Source excerpt.

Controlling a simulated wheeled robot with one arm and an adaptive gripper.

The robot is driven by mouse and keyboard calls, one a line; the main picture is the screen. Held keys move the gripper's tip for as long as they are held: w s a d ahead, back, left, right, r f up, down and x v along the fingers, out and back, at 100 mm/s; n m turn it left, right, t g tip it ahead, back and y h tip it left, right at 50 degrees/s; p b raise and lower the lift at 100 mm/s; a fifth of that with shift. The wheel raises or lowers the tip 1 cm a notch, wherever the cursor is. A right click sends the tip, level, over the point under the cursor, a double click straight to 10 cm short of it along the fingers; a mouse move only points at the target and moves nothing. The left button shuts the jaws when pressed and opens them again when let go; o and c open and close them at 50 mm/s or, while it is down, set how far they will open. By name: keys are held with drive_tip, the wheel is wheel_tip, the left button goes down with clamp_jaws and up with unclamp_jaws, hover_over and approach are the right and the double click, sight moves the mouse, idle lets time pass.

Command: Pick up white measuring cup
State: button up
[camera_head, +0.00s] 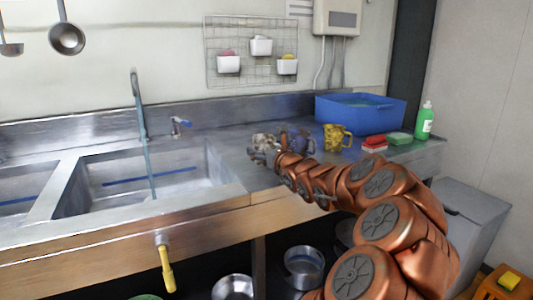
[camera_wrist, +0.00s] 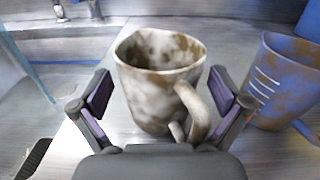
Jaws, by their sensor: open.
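The white measuring cup (camera_wrist: 155,92) stands upright on the steel counter in the wrist view, stained with brown patches, its handle toward me and to the right. My gripper (camera_wrist: 168,100) is open, with one finger to the left of the cup and one to the right near the handle. The cup is ahead of and between the fingers, and I cannot tell whether either touches it. In the head view the cup (camera_head: 263,140) is small and partly hidden by my gripper (camera_head: 266,157).
A blue stained cup (camera_wrist: 285,85) stands close to the right of my gripper. A yellow stained mug (camera_head: 336,138), a blue bin (camera_head: 360,113), red and green sponges (camera_head: 399,138) and a green bottle (camera_head: 425,120) are further right. The sink (camera_head: 140,178) lies to the left.

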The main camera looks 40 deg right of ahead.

What is being asked.
Transcribe the listing above verbatim. Omit the pictures.

The answer.
Controlling a simulated wheeled robot with one arm and an adaptive gripper.

The robot is driven by mouse and keyboard calls, one a line; the main picture is the screen. Held keys move the gripper's tip for as long as they are held: w s a d ahead, back, left, right, r f up, down and x v along the fingers, out and back, at 100 mm/s; n m turn it left, right, t g tip it ahead, back and y h tip it left, right at 50 degrees/s; p b raise and lower the lift at 100 mm/s; a fifth of that with shift. The wheel raises or lowers the tip 1 cm a notch, wherever the cursor is. A right click sends the tip, level, over the point under the cursor, a double click straight to 10 cm short of it along the fingers; a mouse move only points at the target and moves nothing. The left button shuts the jaws when pressed and opens them again when let go; o and c open and close them at 50 mm/s or, while it is down, set how far they will open. By name: keys are held with drive_tip, the wheel is wheel_tip, the left button goes down with clamp_jaws and up with unclamp_jaws, hover_over and approach are the right and the double click, sight moves the mouse, idle lets time pass.

Command: Pick up white measuring cup
State: button up
[camera_head, +0.00s] 
[camera_wrist, +0.00s] 
Jaws, by their sensor: open.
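The white measuring cup (camera_wrist: 155,92) stands upright on the steel counter in the wrist view, stained with brown patches, its handle toward me and to the right. My gripper (camera_wrist: 168,100) is open, with one finger to the left of the cup and one to the right near the handle. The cup is ahead of and between the fingers, and I cannot tell whether either touches it. In the head view the cup (camera_head: 263,140) is small and partly hidden by my gripper (camera_head: 266,157).
A blue stained cup (camera_wrist: 285,85) stands close to the right of my gripper. A yellow stained mug (camera_head: 336,138), a blue bin (camera_head: 360,113), red and green sponges (camera_head: 399,138) and a green bottle (camera_head: 425,120) are further right. The sink (camera_head: 140,178) lies to the left.

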The main camera looks 40 deg right of ahead.

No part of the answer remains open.